Overall Condition: This rifle retains about 7% of its metal finish. There is infrequent remaining finish with most surfaces appearing to have been intentionally polished bright. There is some scattered oxidation and erosion. There are scattered nicks, scuffs and scratches, most notable at the barrel address. The action shows operational wear. The screw heads range from lightly tool marked to disfigured with usable slots. The markings range from clear to worn and incomplete. Overall, this rifle is in Good condition as Antique.
Mechanics: The action functions correctly. We have not fired this rifle. There is a lever lock on the lower tang, a lever safety, and a dust cover on the receiver that slides on a screw set rail, typical of the Second Models. As with all used firearms, a thorough cleaning may be necessary to meet your maintenance standards.

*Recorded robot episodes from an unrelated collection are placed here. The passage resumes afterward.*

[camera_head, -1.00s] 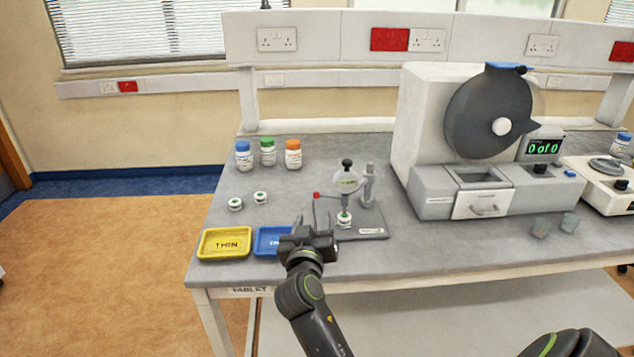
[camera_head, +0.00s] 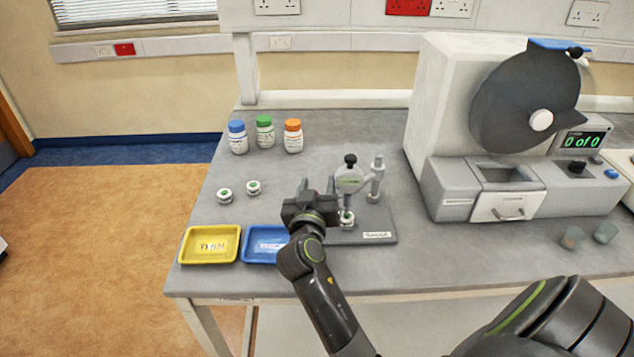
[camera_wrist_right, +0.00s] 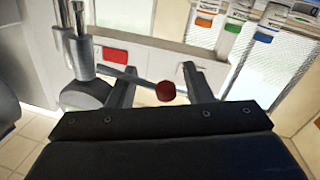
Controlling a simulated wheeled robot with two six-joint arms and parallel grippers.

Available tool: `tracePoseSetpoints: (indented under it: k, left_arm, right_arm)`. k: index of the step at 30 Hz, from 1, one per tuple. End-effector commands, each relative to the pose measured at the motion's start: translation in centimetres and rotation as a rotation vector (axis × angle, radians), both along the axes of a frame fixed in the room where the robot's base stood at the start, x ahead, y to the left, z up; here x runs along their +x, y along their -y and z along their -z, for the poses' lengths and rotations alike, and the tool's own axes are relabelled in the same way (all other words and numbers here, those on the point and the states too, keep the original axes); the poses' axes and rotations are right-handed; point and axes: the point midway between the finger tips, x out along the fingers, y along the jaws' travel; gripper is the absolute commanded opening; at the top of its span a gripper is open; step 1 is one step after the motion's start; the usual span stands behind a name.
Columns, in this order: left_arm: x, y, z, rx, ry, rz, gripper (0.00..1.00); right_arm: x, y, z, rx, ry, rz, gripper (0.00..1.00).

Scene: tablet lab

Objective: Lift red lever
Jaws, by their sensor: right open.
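The red lever (camera_wrist_right: 166,92) shows in the right wrist view as a round red knob on a thin dark rod. The rod comes from the gauge (camera_wrist_right: 85,92) at the left. In the head view the gauge (camera_head: 350,180) stands on a grey base, with a small labelled round piece (camera_head: 346,217) under its dial. My right gripper (camera_head: 308,195) is beside the gauge's left side and hides the knob there. In the right wrist view my right gripper (camera_wrist_right: 160,76) is open, with the knob between its fingers. I cannot tell whether either finger touches it. My left gripper is not seen.
A yellow tray (camera_head: 186,258) and a blue tray (camera_head: 250,258) lie by the front edge, the blue one close to my right arm. Two small round pieces (camera_head: 225,195) and three capped bottles (camera_head: 265,135) stand behind. A large machine (camera_head: 445,130) stands right of the gauge.

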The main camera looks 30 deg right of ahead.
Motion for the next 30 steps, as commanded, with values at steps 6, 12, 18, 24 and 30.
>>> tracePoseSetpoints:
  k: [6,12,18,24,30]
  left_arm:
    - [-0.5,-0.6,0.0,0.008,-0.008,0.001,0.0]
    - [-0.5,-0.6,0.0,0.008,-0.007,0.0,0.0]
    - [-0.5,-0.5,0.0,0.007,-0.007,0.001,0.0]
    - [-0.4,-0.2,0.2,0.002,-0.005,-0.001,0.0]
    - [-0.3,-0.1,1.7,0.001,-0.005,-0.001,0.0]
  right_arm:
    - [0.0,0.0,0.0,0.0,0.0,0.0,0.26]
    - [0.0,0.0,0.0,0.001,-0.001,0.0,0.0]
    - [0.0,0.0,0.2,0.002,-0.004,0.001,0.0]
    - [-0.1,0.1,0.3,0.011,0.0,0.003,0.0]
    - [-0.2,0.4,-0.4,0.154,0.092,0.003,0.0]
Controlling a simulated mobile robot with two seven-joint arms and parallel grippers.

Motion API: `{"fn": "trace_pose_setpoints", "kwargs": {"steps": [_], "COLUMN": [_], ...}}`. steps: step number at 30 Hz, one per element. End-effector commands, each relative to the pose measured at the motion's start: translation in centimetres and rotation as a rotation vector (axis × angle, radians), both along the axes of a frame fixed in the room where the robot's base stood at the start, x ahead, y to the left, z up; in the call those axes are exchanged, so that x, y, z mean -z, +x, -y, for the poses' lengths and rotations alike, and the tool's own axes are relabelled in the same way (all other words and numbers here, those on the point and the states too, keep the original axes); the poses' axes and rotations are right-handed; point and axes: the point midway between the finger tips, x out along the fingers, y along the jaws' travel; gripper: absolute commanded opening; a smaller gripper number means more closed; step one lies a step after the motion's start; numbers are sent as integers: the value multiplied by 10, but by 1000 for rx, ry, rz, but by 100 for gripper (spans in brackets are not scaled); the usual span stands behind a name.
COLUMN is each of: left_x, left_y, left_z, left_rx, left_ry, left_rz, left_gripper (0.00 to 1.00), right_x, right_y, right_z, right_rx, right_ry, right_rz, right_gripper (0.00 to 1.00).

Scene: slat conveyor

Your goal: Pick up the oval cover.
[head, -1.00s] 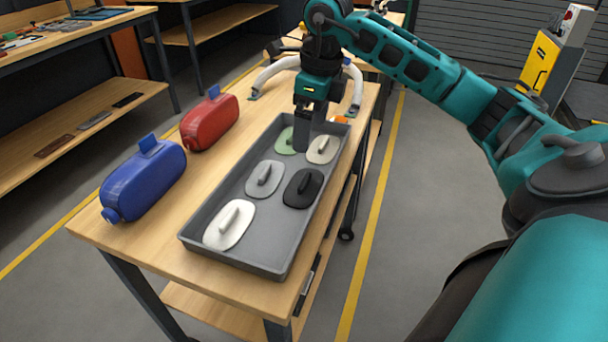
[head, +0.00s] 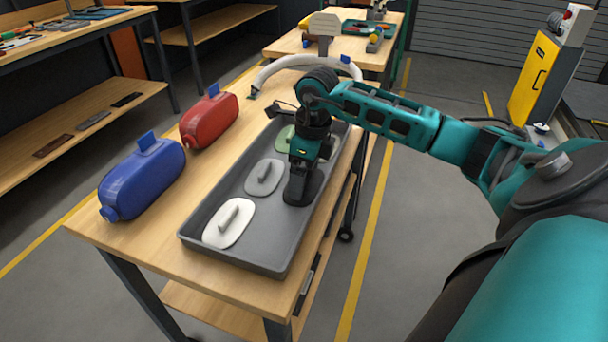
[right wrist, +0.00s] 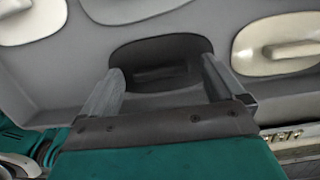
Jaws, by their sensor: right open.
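A grey tray (head: 212,208) on the wooden table holds several covers, each with a raised handle. The black cover (head: 317,186) has a rounded outline and lies under my right gripper (head: 297,194), which hides much of it in the head view. In the right wrist view the black cover (right wrist: 160,48) lies between the fingers of my right gripper (right wrist: 162,70). That gripper is open, with a finger on each side of the dark handle and nothing clasped. I cannot tell whether the fingers touch the cover. My left gripper is not in view.
Grey (head: 264,177), white (head: 229,223) and partly hidden green (head: 284,138) covers lie close by in the tray. A beige cover (right wrist: 278,46) shows in the right wrist view. Blue (head: 143,180) and red (head: 210,120) containers stand left of the tray.

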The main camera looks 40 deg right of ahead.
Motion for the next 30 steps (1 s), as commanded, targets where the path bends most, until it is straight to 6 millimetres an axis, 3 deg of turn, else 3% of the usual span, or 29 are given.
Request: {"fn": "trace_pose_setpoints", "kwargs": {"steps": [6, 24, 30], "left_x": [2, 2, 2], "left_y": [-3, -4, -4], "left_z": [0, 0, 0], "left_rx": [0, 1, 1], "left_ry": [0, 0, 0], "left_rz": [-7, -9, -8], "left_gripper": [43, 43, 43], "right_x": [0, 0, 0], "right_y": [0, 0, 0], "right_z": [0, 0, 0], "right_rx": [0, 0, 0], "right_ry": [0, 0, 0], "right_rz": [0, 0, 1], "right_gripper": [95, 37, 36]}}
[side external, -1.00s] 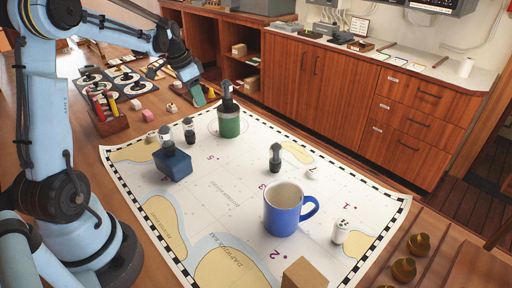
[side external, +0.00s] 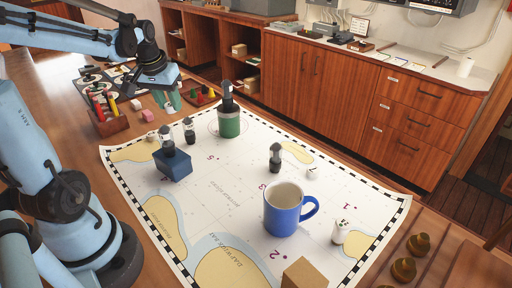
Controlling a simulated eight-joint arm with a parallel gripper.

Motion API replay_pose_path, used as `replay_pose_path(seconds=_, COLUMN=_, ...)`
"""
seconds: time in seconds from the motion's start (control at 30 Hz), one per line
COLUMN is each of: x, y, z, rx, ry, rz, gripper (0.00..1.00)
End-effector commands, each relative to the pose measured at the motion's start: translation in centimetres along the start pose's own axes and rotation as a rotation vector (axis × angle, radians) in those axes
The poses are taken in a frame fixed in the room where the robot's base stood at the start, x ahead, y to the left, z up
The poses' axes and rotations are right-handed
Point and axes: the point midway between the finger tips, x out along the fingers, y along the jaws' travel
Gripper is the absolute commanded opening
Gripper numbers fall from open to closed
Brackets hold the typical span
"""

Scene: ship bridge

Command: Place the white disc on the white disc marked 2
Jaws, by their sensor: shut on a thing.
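My gripper (side external: 170,101) hangs fingers down just behind the far left corner of the chart, right of the dark board. It is shut on a small thing, which I take to be the white disc; the fingers hide it and its shape is not clear. The dark board (side external: 124,88) at the back left carries several pale round discs, such as one at its left end (side external: 91,86). My arm covers part of the board. The number marks are too small to read, so I cannot tell which disc is marked 2.
A wooden box (side external: 110,124) with red and yellow sticks stands before the board. A tray of coloured pieces (side external: 203,96) lies right of my gripper. The chart (side external: 225,185) bears a blue mug (side external: 283,210), a green can (side external: 229,124) and a blue block (side external: 173,165).

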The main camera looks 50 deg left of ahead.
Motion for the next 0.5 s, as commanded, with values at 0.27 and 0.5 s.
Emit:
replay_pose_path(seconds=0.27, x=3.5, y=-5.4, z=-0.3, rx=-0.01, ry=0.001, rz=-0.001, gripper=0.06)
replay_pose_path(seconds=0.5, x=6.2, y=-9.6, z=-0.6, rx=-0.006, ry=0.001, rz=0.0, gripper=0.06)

Box, Paperwork & Accessories: This rifle comes with a Winchester Factory Records letter which indicates that it was originally produced as a carbine in 1880.
Our Assessment: One of the most successful, and certainly one of the most famous Winchester rifles was the Winchester Model 1873, known as “The Gun that Won the West” for its predominant role in the hands of Western settlers. The Model 1873 had a steel frame that was much stronger than the brass framed Model 1866, allowing Winchester to develop a family of powerful new cartridges, with Colt usually producing Single Action Army revolvers in the same calibers shortly after they were developed. The .44-40 Win. cartridge was one of the most popular cartridges of the era, able to take game as large as deer. This example is a saddle ring carbine with 20″ barrel which looks like it has had a long and useful life. Despite its outward appearance, the mechanics are still strong and the bore is decent. This would make a nice addition to a Winchester or early cartridge rifle collection, and will display well with its “been there, done that” appearance. It may also be a good candidate for a restoration. Please see our photos and good luck!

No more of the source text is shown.